Set down only those lines that fall from the line containing "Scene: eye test" through the line containing "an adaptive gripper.", unchanged and without pictures.

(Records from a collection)
= = = = =
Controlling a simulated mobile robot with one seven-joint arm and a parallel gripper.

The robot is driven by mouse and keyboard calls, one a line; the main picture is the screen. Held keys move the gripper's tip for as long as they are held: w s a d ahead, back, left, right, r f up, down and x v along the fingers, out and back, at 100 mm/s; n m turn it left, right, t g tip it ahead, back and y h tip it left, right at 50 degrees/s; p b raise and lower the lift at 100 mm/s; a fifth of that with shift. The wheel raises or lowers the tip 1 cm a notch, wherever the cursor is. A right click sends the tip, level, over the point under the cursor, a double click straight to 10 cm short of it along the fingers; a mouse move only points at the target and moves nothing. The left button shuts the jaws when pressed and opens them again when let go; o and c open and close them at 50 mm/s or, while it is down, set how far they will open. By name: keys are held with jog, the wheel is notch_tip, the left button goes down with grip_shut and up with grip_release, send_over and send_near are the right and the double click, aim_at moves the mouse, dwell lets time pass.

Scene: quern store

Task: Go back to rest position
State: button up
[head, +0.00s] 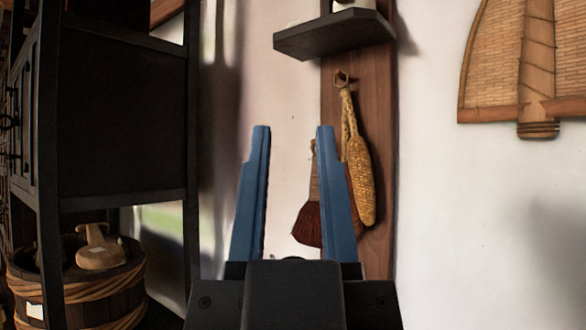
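Behind the right finger, a dried corn cob (359,180) hangs by a braid from a hook on a brown wooden board (382,110). A dark red brush (307,225) hangs beside it, partly hidden by the right finger. I cannot tell how far the fingers are from these hanging things.
A small black shelf (335,35) juts from the board above the gripper. A woven fan-like piece (500,60) hangs at upper right. Bare white wall (460,220) fills the right.

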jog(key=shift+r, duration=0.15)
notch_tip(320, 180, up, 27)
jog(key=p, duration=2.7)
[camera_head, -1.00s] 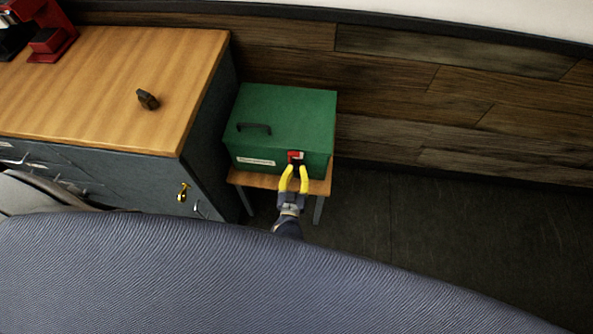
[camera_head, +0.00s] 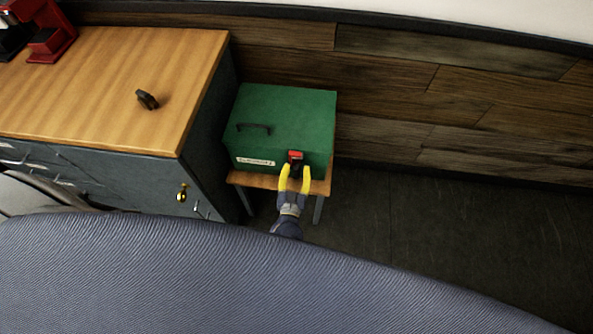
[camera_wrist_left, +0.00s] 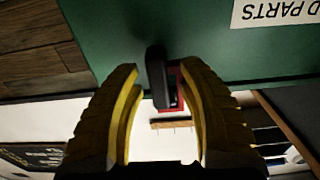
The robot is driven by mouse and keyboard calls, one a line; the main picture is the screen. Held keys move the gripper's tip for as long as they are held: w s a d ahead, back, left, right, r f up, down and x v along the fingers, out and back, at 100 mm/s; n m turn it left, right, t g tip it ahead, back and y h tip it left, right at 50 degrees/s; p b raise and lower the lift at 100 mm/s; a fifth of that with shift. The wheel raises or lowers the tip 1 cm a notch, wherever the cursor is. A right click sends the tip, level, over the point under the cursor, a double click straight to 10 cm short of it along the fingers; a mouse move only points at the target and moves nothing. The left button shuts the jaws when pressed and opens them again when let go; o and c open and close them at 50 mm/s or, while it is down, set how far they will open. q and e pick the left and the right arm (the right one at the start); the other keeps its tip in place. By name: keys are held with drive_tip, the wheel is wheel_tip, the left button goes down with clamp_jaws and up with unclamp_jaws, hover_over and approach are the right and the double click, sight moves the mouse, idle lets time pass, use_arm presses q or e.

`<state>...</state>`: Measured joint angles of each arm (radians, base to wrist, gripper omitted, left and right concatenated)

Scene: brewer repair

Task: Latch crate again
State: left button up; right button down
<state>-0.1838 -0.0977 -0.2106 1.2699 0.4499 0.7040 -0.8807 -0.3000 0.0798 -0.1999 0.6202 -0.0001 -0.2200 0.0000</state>
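The green crate (camera_head: 285,115) is closed, with its lid down and a black handle (camera_head: 254,128) on top. A red and black latch (camera_head: 295,157) is on its front. The latch's black lever (camera_wrist_left: 156,76) and red part (camera_wrist_left: 177,95) also show in the left wrist view. My left gripper (camera_head: 295,170), with yellow fingers, is at the latch. In the left wrist view my left gripper (camera_wrist_left: 160,68) is open, with the black lever between the fingers. The right finger is close to the red part; I cannot tell whether they touch. My right gripper is not in view.
The crate stands on a small wooden stool (camera_head: 318,187). A wood-topped cabinet (camera_head: 100,90) stands close on the left, with a small dark object (camera_head: 147,99) on top and a brass padlock-like piece (camera_head: 182,192) on its side. Dark floor to the right is clear.

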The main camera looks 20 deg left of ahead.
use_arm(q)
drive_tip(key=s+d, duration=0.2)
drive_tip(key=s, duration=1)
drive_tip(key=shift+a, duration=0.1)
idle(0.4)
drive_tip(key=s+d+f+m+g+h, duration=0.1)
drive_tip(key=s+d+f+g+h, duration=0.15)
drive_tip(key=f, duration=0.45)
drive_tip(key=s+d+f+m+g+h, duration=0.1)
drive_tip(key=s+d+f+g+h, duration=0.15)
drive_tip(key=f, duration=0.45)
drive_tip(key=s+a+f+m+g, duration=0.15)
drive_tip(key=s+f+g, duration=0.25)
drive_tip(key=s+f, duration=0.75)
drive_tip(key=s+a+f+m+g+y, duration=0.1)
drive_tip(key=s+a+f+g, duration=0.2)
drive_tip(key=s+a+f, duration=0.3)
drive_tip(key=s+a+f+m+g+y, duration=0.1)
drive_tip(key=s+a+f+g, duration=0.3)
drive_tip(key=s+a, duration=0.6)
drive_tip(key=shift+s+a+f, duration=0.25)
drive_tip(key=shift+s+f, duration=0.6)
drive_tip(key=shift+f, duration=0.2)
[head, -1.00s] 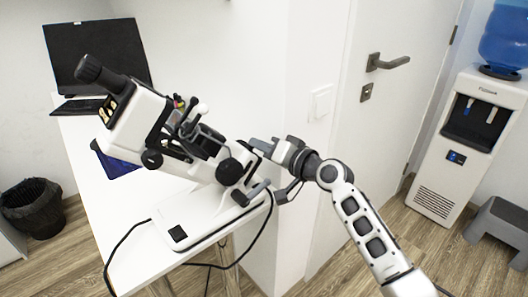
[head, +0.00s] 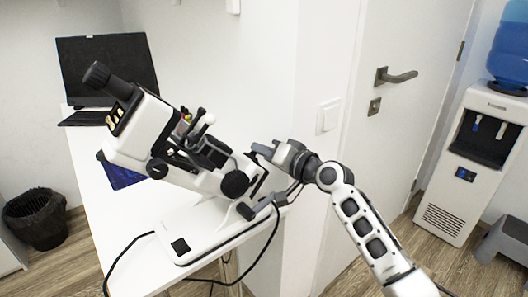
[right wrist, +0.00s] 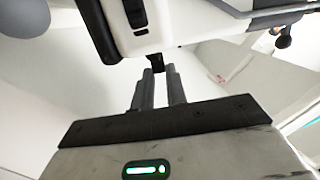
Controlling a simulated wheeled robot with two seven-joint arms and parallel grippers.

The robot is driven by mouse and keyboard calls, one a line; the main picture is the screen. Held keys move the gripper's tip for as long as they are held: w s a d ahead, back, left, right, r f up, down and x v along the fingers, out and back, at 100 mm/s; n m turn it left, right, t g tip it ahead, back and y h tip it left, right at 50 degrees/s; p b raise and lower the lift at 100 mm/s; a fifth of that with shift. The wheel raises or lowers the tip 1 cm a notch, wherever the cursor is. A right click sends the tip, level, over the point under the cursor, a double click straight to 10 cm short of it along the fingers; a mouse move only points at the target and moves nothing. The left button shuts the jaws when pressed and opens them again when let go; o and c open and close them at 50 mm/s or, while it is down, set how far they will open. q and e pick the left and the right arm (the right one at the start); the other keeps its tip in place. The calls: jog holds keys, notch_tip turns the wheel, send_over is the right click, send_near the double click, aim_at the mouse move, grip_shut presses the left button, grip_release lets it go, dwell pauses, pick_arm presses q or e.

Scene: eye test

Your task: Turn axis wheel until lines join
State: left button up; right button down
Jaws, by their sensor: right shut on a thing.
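A white and black eye instrument (head: 205,226) stands on the white table, its tube slanting up to the left with a black eyepiece (head: 97,75). A round black knob (head: 235,184) is on its near side. My right gripper (head: 258,151) is at the instrument's right end, past the knob. In the right wrist view its two grey fingers (right wrist: 164,75) are close together on a small dark part (right wrist: 157,58) below the instrument's white body (right wrist: 175,25). I cannot tell whether that part is the axis wheel. The sight lines are not visible. My left gripper is not in view.
A dark monitor (head: 108,68) and a keyboard (head: 85,118) are at the table's far end. A black cable (head: 135,250) hangs over the table's near side. A white door (head: 400,130) and a water cooler (head: 468,165) are on the right, a black bin (head: 37,220) on the left.

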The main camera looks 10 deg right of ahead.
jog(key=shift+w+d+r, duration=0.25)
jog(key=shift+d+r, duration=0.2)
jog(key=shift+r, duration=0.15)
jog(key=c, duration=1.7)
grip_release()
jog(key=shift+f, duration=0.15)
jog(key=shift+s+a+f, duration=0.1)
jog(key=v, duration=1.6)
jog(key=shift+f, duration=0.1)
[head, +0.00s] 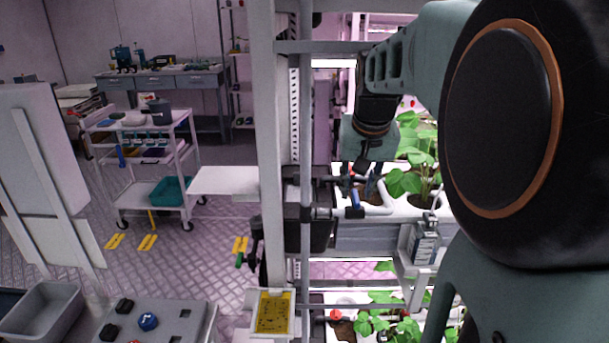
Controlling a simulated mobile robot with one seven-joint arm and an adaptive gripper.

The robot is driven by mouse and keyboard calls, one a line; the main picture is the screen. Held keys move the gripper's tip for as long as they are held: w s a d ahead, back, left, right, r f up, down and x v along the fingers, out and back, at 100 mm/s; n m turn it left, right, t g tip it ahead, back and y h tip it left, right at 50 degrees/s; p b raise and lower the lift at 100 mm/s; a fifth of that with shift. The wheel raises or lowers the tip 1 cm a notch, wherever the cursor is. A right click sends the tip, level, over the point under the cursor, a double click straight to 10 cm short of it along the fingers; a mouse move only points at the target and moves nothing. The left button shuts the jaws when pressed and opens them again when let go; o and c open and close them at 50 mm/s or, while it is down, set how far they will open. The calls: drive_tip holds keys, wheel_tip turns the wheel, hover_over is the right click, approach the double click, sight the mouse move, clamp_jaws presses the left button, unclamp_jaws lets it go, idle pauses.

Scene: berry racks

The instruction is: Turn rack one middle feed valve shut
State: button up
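A white pipe with a blue-handled valve (354,198) runs along the front of the middle shelf of the rack, beside the upright post. The blue handle looks roughly upright in the picture, and its upper end is close to my fingers. My gripper (360,178) points down at the valve from above, with its dark fingers apart. Whether a finger touches the handle cannot be told, as the wrist and fingers partly cover that spot. A red round knob (336,314) shows at the lower shelf.
The rack post (276,150) stands just left of my gripper, with a dark box (310,236) below the valve. Strawberry plants (410,180) fill white troughs at right. A small bottle (425,243) sits in front. A white cart (150,150) stands on open floor at left.

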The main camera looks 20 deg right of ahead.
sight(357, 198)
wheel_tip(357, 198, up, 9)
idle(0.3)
= = = = =
• Solution:
Scene: eye test

Your task: Turn axis wheel until lines join
State: left button up; right button down
Jaws, by their sensor: right shut on a thing.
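A white and black eye instrument (head: 205,226) stands on the white table, its tube slanting up to the left with a black eyepiece (head: 97,75). A round black knob (head: 235,184) is on its near side. My right gripper (head: 258,151) is at the instrument's right end, past the knob. In the right wrist view its two grey fingers (right wrist: 164,75) are close together on a small dark part (right wrist: 157,58) below the instrument's white body (right wrist: 175,25). I cannot tell whether that part is the axis wheel. The sight lines are not visible. My left gripper is not in view.
A dark monitor (head: 108,68) and a keyboard (head: 85,118) are at the table's far end. A black cable (head: 135,250) hangs over the table's near side. A white door (head: 400,130) and a water cooler (head: 468,165) are on the right, a black bin (head: 37,220) on the left.

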The main camera looks 10 deg right of ahead.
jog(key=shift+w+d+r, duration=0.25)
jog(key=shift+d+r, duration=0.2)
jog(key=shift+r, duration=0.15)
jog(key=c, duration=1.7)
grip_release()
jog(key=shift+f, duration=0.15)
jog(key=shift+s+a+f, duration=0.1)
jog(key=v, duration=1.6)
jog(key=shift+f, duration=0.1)
[head, +0.00s] 
Controlling a simulated mobile robot with one seven-joint arm and an adaptive gripper.

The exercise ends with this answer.